- Data to use
· · · · ·
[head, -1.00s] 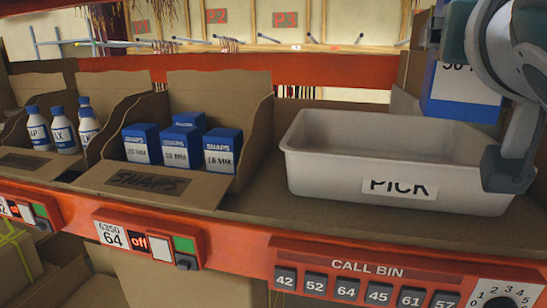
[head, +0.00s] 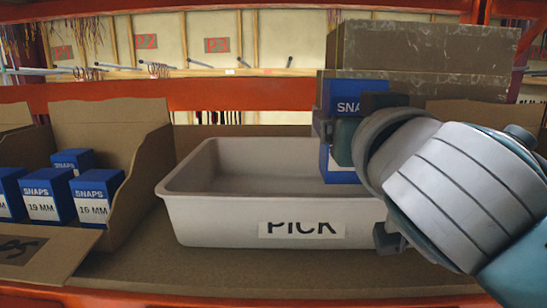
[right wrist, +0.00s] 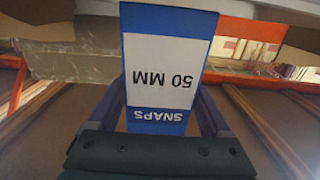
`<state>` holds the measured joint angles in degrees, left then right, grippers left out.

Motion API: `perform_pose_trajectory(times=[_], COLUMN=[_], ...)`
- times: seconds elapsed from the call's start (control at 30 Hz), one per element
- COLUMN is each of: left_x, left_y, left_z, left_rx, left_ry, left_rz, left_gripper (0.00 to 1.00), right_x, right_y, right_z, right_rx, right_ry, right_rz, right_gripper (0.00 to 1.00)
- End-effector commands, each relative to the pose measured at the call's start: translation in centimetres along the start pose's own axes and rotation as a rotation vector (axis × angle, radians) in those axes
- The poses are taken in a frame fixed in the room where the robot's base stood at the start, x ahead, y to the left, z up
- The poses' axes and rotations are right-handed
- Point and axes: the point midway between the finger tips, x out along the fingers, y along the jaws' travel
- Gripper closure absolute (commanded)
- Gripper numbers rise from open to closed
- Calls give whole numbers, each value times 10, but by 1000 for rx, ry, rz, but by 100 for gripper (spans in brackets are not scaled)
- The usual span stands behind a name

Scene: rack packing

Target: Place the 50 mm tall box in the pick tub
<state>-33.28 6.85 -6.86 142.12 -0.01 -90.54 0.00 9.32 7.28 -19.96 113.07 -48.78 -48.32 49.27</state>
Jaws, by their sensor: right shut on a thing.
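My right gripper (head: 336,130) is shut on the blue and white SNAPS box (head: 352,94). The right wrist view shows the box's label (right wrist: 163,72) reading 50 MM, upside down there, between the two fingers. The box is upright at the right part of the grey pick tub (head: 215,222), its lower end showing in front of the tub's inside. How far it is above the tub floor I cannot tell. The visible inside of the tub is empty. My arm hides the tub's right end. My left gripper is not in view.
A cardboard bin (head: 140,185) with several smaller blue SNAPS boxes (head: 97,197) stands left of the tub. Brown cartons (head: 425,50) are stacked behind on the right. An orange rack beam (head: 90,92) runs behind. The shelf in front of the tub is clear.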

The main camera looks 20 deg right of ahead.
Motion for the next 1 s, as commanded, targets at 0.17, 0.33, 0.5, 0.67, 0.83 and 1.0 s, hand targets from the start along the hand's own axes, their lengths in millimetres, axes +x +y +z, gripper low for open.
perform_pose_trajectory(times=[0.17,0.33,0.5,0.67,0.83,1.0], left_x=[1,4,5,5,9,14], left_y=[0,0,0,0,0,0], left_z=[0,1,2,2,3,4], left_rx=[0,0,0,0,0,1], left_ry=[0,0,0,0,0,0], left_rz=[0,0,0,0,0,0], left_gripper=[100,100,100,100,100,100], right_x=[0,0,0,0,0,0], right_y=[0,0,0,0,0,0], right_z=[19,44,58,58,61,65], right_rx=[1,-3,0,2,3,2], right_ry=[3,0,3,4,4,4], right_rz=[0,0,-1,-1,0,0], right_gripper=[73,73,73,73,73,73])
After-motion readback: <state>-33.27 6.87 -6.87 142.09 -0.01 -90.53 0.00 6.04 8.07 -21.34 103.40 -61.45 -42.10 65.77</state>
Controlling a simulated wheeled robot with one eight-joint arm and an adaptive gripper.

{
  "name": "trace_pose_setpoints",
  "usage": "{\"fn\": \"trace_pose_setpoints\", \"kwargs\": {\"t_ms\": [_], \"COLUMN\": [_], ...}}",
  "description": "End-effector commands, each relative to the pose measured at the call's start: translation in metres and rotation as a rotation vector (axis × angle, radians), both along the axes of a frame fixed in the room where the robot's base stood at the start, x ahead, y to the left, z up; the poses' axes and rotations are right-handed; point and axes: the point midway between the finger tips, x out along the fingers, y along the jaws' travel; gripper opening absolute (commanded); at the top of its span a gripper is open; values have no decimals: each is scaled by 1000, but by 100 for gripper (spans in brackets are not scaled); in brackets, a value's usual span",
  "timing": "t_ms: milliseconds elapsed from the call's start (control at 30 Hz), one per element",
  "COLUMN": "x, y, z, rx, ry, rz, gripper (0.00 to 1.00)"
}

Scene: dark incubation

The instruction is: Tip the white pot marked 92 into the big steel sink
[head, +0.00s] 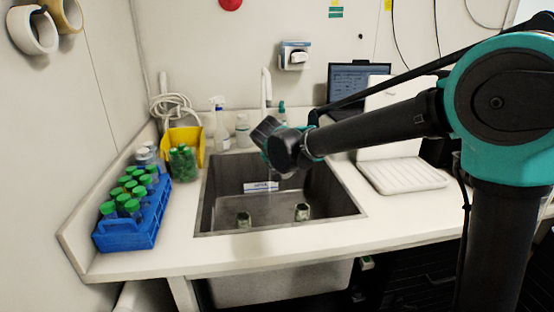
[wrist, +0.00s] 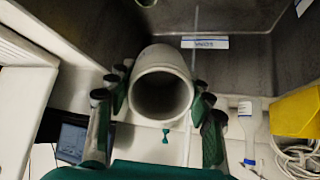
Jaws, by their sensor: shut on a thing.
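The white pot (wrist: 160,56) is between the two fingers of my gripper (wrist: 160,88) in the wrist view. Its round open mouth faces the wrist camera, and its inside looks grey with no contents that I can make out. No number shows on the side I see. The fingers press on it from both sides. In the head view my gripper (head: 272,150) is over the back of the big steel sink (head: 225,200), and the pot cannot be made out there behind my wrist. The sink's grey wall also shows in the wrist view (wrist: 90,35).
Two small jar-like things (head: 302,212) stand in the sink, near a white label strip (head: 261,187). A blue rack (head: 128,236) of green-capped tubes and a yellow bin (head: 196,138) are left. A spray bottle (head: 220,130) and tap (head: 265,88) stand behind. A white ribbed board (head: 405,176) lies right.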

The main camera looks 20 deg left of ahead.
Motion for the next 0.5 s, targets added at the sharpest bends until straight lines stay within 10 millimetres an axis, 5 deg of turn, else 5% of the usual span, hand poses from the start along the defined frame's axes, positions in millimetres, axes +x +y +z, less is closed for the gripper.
· · · · ·
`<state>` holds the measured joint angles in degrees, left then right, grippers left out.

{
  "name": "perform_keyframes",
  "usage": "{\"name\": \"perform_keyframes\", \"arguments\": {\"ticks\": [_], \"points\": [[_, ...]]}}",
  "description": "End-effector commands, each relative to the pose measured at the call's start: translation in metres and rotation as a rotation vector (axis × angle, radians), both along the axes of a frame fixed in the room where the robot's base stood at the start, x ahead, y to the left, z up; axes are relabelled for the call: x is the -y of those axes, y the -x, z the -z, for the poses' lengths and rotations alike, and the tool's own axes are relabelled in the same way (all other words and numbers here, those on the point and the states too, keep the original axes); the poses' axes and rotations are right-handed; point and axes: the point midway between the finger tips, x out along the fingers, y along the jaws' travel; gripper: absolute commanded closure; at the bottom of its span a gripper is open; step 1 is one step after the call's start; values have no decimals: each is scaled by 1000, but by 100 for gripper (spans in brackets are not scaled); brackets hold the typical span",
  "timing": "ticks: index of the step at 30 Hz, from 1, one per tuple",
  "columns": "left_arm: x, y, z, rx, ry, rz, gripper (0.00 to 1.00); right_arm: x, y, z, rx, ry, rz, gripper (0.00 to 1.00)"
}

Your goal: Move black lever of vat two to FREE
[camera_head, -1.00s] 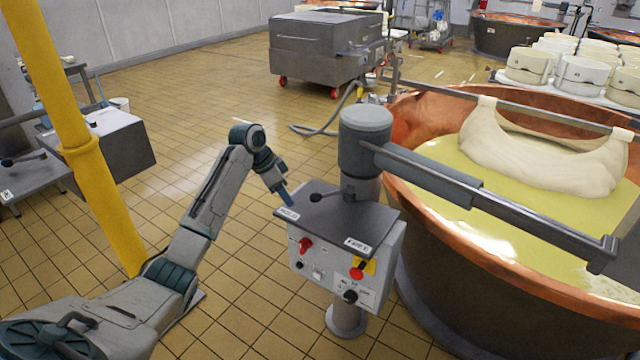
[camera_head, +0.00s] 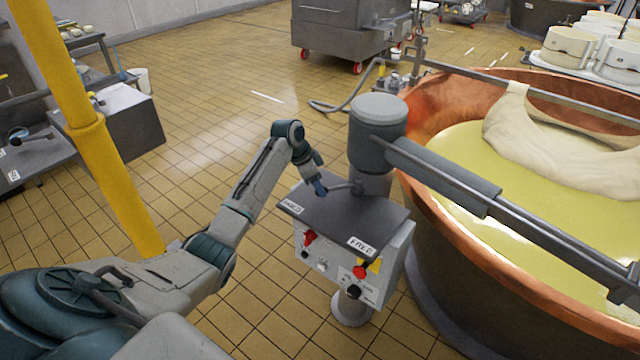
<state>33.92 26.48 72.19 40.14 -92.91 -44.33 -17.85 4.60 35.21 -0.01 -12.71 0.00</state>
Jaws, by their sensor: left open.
· · · · ·
- Task to carry out
Copy down every line of the entries containing the word "Scene".

- Output for this task
Scene: rack packing
Scene: dark incubation

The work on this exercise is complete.